What guides your directing style?
What I think is
interesting is that the more you do, you have to invent a book of rules
of what you can do and what you can't do. And the very real danger is
that if your book of rules becomes a book of clichés. The challenge,
really, on any new film is to try to avoid that and achieve a few
moments that aren't cliché. For example, there's a love scene that you
see in flashback—via her (Constance Sumner played by Diane Lane)—sitting
on a train. It's extraordinary really in that Diane Lane's face mirrors
everything she's been through. It mirrors her guilt, mirrors her
excitement. It mirrors her sadness at what she's done. And it was almost
like I didn't need to shoot the actual love scene because you can see it
all on her face, in her memory. But there's a moment in the love scene
where she can't relax. And so I based the next part on a story this guy
living in a village near me in France told me. He was having an affair
with a girl in his own village and they were trying to have sex for the
first time and she couldn't go through with it, and so he said, "Hit
me." So she lashed out, and through the whirling or slaps came the
release that she needed to be able to do it. And when he told me the
story, I thought, that's wonderful. So I stuck it in the movie. Always,
with any movie that I do, I have a book of ideas that I've heard, or
seen, or whatever, and I always try to incorporate it in the film. So on
my screenplay, on the left-hand side of the page, I will put all the
ideas that refer to the scene next to it so I have some sort of
pictorial reference. The danger is that if you have a bunch of ideas
that you forget to use.
You took a little longer between
films this time.
I did. I was speaking to
Ridley Scott the other day and he makes a film every 18 months. He's
amazing really. I asked him, "How do you do it?" And he said, in that
heavy North Country brogue of his, "Delegate, man. Delegate." I'm bad at
delegating.
That said, perhaps the
contemplation of an idea, letting it gestate is better—
I love doing that. I think
it's good. It's not the sort of thing I could have done ten years ago. I
think you get better at staring into space. Especially living in the
South of France. I feel a little schizophrenic because my life is so
totally different from here, obviously. And the French values are so
different from American values.
This is an important theme.
That's true. I don't think
an American friend of mine would have said to his girlfriend, "Hit me."

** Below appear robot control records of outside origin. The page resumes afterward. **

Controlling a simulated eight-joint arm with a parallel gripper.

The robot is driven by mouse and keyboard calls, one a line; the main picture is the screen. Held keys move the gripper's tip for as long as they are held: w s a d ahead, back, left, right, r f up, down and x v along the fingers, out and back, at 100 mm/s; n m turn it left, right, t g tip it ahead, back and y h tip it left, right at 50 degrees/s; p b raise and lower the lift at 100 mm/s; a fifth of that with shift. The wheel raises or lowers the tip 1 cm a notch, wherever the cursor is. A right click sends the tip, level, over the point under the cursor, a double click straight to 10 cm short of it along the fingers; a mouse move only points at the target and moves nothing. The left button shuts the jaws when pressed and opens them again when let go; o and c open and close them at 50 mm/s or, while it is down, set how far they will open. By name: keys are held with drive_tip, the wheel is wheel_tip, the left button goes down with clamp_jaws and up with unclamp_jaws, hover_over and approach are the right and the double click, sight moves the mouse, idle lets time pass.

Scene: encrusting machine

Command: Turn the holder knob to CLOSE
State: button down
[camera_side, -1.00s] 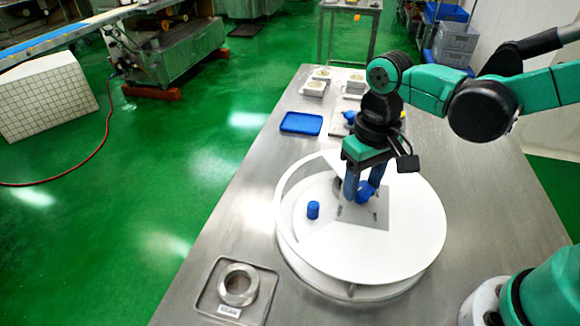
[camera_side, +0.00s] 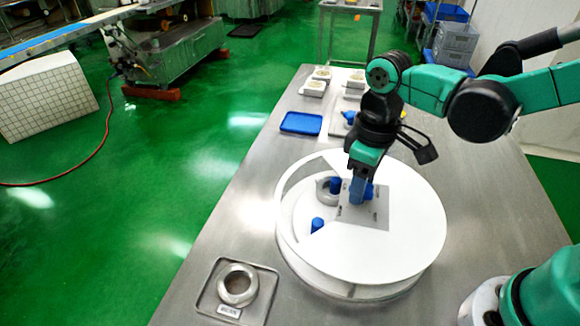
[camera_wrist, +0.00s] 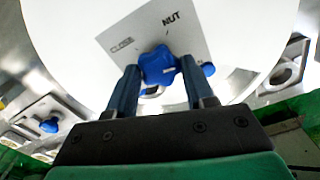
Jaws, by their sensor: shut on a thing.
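The blue lobed holder knob (camera_wrist: 158,65) sits on a grey square plate (camera_wrist: 125,28) marked CLOSE and NUT. My gripper (camera_wrist: 157,82) is shut on the knob, with one finger on each side. In the side view my gripper (camera_side: 360,192) points down at the plate (camera_side: 376,214) on a round white housing (camera_side: 420,228), and its fingers hide most of the knob. Two blue pegs, one (camera_side: 317,224) nearer the front and one (camera_side: 335,186) farther back, stand in the housing's opening. A metal ring (camera_side: 324,194) shows beside the rear peg. The knob's exact pointing is unclear.
A metal tray (camera_side: 207,302) with a ring-shaped nut (camera_side: 238,285) lies front left on the steel table (camera_side: 240,215). A blue tray (camera_side: 301,123) and several white blocks stand toward the back.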

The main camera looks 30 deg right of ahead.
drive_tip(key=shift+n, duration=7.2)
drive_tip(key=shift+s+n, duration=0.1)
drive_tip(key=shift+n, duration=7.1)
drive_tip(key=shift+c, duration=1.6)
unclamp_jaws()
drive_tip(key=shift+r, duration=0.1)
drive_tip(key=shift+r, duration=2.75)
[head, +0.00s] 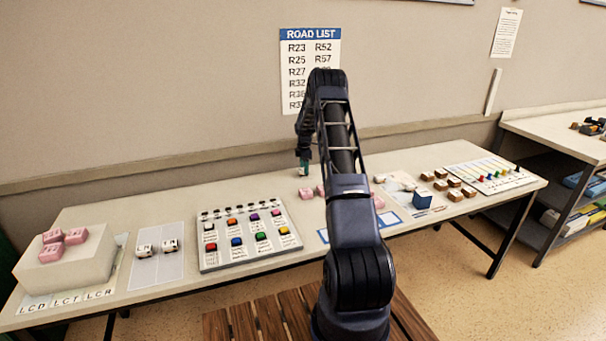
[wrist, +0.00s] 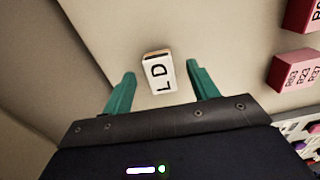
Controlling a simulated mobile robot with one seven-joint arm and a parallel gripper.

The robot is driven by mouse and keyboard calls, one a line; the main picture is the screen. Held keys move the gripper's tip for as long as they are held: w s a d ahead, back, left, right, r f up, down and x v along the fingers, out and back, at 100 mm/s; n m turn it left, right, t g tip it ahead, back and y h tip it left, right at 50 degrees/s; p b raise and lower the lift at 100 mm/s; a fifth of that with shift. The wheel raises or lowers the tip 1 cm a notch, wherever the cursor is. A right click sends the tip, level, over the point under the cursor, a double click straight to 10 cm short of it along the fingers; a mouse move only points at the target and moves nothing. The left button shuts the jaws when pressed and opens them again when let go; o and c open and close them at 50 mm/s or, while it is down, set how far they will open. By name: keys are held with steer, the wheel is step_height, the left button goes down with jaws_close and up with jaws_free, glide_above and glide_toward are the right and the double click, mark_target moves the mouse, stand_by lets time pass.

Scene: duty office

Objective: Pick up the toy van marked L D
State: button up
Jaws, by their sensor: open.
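The toy van marked L D (wrist: 161,76) shows in the wrist view as a small white block with black letters and a brownish far end. It lies on the pale table top, slightly turned. My gripper (wrist: 161,70) is open, with one teal finger on each side of the van and a gap on both sides. I cannot tell how far the fingertips are above the table. In the head view my gripper (head: 303,167) points down over the back of the table, and I cannot make out the L D van there.
Pink blocks (wrist: 296,70) with printed codes lie to the right in the wrist view. In the head view, a panel of coloured buttons (head: 250,237), two white vans on a mat (head: 160,268), a blue block (head: 422,199) and several brown blocks (head: 455,195) share the table.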

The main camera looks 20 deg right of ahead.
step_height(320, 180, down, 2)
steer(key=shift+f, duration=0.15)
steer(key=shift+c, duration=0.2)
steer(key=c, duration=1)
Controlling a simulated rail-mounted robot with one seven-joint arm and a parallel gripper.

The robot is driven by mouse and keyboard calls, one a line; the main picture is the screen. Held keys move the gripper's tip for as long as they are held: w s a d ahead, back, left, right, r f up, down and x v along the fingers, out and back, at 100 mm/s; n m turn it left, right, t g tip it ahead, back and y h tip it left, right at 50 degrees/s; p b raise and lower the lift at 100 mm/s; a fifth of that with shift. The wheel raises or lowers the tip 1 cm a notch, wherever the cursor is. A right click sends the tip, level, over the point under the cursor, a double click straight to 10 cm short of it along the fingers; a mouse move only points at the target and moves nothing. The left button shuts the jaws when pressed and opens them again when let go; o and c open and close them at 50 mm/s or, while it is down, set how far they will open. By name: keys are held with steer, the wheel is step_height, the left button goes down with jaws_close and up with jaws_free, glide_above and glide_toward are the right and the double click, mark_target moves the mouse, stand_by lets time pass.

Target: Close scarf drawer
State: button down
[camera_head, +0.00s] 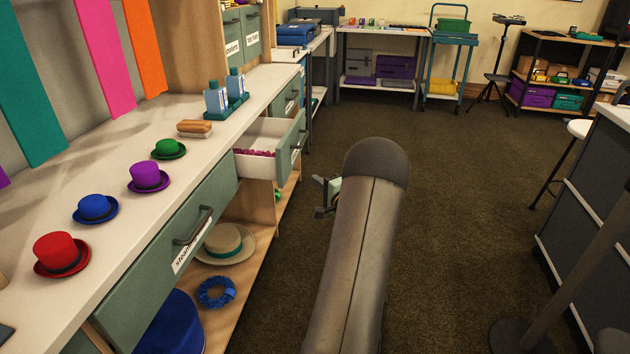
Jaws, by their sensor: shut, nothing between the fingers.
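The scarf drawer (291,146) stands pulled out from the counter at the left, with its green front, dark handle and a white label too small to read. Pink-purple cloth (255,153) lies inside it. My gripper (321,197) is shut and empty, to the right of and a little below the drawer front in the picture. It looks apart from the drawer. My forearm hides part of the gripper.
A nearer drawer (170,262) with a handle is in the counter. Several hats, a brush (194,128) and a bottle rack (226,107) stand on the counter (128,178). A straw hat (225,243) is on the shelf below.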

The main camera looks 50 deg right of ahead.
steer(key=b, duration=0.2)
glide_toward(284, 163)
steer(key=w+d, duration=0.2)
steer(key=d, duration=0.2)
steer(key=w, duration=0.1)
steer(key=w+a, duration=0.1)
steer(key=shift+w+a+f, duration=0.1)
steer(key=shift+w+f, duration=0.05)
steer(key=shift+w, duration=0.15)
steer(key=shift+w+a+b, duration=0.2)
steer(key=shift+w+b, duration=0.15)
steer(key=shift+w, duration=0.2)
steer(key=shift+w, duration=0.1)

And in that sense, making the
young lover (Olivier Martinez) French is inspired.
And I think you understand
a little bit more why she falls for him. In a way, watching the French
do anything is a little more fun because their gestures are different.

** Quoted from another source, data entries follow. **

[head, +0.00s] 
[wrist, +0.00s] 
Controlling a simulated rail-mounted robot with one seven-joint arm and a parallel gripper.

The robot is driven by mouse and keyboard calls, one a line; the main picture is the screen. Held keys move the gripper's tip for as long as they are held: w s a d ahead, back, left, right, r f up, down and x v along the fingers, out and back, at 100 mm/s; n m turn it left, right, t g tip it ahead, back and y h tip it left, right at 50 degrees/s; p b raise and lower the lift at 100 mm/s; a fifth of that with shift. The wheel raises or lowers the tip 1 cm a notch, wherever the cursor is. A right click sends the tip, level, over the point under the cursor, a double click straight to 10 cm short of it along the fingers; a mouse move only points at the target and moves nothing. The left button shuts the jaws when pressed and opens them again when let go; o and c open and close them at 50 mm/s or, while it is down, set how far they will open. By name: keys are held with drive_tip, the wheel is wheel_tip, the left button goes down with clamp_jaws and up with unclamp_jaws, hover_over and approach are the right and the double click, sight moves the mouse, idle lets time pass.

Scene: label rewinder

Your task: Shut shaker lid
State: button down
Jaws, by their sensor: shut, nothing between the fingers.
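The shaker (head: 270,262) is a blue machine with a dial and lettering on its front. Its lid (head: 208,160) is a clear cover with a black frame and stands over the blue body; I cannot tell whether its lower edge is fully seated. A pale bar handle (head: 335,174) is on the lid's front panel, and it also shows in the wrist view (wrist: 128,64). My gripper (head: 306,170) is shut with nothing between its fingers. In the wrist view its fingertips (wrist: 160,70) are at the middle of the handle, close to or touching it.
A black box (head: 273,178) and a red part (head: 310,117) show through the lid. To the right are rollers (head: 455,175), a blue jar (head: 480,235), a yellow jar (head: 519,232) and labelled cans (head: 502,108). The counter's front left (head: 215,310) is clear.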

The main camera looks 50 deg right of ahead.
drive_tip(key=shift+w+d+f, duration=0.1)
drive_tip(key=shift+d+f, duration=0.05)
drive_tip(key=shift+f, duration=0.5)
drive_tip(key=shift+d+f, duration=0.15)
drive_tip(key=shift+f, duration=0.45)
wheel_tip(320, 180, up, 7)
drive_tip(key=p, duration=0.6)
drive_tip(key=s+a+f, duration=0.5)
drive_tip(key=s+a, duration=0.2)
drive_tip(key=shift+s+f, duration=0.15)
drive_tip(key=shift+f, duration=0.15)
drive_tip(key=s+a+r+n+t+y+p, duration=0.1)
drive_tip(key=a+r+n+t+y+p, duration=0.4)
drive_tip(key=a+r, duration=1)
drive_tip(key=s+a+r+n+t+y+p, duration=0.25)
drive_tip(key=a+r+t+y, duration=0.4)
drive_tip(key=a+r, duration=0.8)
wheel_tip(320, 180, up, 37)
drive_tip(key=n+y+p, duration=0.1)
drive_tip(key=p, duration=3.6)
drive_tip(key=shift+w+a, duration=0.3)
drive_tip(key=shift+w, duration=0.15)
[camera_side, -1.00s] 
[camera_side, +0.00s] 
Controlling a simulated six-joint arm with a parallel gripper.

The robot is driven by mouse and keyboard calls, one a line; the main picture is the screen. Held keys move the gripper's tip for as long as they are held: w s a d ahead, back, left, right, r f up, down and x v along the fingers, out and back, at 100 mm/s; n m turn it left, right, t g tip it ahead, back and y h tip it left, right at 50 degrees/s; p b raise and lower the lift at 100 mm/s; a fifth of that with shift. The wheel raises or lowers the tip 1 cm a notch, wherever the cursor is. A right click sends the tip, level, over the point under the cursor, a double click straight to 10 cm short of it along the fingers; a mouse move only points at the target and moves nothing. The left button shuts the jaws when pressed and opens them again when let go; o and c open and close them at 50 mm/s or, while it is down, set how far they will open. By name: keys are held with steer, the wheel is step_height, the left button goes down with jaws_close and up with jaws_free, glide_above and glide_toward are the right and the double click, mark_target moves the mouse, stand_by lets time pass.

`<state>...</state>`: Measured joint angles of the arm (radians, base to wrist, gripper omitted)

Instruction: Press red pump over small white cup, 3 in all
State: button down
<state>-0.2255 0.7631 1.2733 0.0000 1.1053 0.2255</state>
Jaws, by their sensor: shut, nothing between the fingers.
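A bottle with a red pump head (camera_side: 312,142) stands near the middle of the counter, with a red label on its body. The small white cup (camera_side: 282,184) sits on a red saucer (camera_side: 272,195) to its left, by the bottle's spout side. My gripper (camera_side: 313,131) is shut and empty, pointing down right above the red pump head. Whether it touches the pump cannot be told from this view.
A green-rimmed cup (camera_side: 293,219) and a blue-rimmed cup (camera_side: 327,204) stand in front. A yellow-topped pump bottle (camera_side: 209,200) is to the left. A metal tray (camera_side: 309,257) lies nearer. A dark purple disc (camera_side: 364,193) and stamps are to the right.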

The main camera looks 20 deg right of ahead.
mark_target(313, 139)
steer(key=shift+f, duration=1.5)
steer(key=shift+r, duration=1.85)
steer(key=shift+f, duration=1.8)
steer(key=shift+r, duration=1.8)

And in that way, they make everything interesting.
Then we're onto the question of
body language. I believe you've said this is about the body language of
guilt.
There's a moment in the
film which happened by accident, when he (Edward Sumner played by
Richard Gere) is in his study and he's working. She comes into the study
and she's just fucked Olivier's character for the first time. Out of the
blue Gere asks, "Do you love me?" And she says, "Yes." As she goes out
of the room she turns the light off by mistake. It's a Freudian slip and
she puts the light up again. That speaks volumes for the state of mind
she's in. I love that. Especially when it happens accidentally.
What interested you in
the character of Edward Sumner?
What I was interested in
was exactly where our breaking point is. What point at which we are
pushed over the line. I think he's a man that bottled it all up and it
came out with awful consequences. He didn't snap because of jealousy, he
snapped because of betrayal, because she gave him the thing that he saw
he had given her as a gift.
The snow globe.
Right. The scene was the
same as in the original movie, actually.
Richard Gere really seems to
have awakened in this film from his post sex-symbol plateau.

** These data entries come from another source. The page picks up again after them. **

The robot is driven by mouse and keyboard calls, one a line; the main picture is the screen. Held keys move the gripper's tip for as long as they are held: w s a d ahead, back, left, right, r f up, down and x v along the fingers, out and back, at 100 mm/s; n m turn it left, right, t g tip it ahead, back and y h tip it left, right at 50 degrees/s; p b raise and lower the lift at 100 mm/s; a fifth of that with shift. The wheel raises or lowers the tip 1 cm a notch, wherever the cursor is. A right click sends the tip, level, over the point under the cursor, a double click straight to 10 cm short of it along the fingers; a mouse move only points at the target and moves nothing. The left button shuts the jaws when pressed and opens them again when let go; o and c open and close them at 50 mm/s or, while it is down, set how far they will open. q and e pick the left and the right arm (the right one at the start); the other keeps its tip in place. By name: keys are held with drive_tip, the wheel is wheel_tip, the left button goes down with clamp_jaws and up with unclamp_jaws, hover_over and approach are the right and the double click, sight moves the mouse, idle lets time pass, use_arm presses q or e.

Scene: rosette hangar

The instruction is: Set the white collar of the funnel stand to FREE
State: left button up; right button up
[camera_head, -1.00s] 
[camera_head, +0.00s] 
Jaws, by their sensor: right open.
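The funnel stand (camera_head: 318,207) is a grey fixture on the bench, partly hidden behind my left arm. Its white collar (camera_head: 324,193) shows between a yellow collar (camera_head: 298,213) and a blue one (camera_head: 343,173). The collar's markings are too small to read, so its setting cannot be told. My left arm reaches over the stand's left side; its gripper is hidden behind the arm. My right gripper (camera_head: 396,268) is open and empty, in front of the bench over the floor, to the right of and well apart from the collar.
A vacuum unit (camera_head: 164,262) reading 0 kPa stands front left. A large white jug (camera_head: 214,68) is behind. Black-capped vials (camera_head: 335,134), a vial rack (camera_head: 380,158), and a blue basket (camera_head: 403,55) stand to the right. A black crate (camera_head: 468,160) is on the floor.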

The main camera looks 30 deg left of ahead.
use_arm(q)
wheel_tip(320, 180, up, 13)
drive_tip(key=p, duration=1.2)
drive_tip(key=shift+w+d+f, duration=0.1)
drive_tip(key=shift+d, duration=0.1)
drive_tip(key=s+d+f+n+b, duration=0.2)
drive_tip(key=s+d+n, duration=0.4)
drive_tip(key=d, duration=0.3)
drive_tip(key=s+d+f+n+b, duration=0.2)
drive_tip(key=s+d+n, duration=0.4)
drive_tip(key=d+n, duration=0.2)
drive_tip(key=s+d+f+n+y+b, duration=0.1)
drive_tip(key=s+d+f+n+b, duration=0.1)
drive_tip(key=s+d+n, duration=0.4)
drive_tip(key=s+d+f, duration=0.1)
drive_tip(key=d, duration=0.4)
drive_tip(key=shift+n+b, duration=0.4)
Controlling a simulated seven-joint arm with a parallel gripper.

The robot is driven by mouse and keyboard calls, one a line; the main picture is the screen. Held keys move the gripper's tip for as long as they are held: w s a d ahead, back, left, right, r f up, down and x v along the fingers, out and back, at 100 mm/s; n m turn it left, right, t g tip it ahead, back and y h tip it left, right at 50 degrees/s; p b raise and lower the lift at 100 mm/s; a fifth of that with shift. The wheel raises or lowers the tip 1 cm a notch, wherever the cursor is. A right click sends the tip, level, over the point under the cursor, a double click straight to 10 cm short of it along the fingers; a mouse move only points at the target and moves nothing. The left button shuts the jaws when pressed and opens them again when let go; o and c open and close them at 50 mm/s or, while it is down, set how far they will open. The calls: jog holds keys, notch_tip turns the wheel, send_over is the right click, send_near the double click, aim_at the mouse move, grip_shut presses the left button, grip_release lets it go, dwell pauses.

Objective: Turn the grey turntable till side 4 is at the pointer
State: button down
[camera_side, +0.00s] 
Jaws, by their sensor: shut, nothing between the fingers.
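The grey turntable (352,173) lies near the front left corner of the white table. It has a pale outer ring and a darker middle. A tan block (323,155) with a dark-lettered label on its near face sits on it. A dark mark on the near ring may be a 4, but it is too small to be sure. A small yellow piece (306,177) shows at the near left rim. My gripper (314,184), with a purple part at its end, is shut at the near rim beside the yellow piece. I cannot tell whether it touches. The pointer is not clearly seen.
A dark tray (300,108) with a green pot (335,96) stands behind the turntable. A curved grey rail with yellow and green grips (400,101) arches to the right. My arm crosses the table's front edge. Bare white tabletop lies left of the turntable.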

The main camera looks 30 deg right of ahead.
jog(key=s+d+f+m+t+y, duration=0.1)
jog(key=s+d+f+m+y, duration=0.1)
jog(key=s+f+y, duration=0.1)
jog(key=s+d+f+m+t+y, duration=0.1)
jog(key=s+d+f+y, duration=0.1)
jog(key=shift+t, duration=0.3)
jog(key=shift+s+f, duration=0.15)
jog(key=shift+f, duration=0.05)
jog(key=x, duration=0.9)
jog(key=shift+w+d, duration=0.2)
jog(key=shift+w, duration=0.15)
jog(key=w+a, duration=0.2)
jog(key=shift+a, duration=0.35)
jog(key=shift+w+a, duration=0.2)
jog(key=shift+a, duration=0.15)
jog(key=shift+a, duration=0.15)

I'm really proud of him, I
must say. We expect him to be the lover.
He probably wants to hold onto
his sex symbol image.
We worked very hard at
that. I was very anxious that he should put on weight. That he should be
a little out of shape. He's naturally a very athletic guy. But I was
very anxious to play that down so he would not run like a jock and not
walk like that. He's in a very interesting stage of his life now because
he's not the Olivier Martinez that he once was.
And Diane Lane as Connie Sumner
is vulnerable because she's a little older.
And it makes her
attraction to someone like Olivier that much more understandable. It's
his gloss, the glow.
This is very much about her
seduction.
That's right. And there's
a very important scene where Connie is in Martel's living space and
she's looking at a book. Well, one of the producers thought the book
should be Braille. Then you know that the tactile sensation of her
tracing her fingers over the page makes it a massively sexy scene.
That's great when that happens in the process and we went with that.
In many ways Diane Lane was
perfect for the role.
She has this kind of
sexuality that sort of breathes off her. Not many people have that and
what is unique about her, so unusual, is that with it, she is so
likeable. Normally, when people are sexually attractive, they're tough.
Most of them. And this is what excited me about her.
Her likeable quality allows her
to play a mother easily as well. There's an interesting scene where she
takes the candy from her son's mouth and then puts it in hers.
Funny really. [laughing]
There was one scene where we did it without a cut and she took the
candy, and it had so much spit on it, she said, "I can't eat it. I
can't."
You have to pick and choose what
it is you want to use in a scene.
I need to be like a
sponge, really. I think I should be called a selector, not a director.
It's the process of selection, where I have to say, not that chair, that
one.
This goes back to what we spoke
of earlier about contemplation. In 1968 Andrew Sarris described
directing as "a very strenuous form of contemplation."
I've always thought of
film as wrestling, really. You're trying to get this thing in kind of a
choke-hold. And it's endlessly moving and changing and you're trying to
pin it down. And because the process involves so many people, it can
change so easily for the worse in a million ways. With me it's like
pulling teeth. Every time I do one I feel like I've never really quite
learned anything. I always find that when I'm making a film, I find it a
little bit like I'm doing it for the first time.
Sarris goes on to reluctantly admit
to a director's ability to create "the sublimity of statement almost
miraculously extracted from his money-oriented environment."
The experience on this
film was extraordinary in many ways. Diane Lane's face mirrored every
conflicting emotion about how she felt about what she'd done. It had
radiance, it had guilt, it had sadness. One of the fabulous things about
my job is that I have stolen a piece of her that I'll have forever. You
know there is a moment in the film where Martel asks her if she wants to
take her coat off. And she thinks he asked if she wants to take her
clothes off. Then she understands that she's made a mistake and she
blushes scarlet on the screen and I've never seen that before. I've
never seen anybody do that. That makes it all worthwhile. Maybe that's
the sublime thing Sarris is talking about.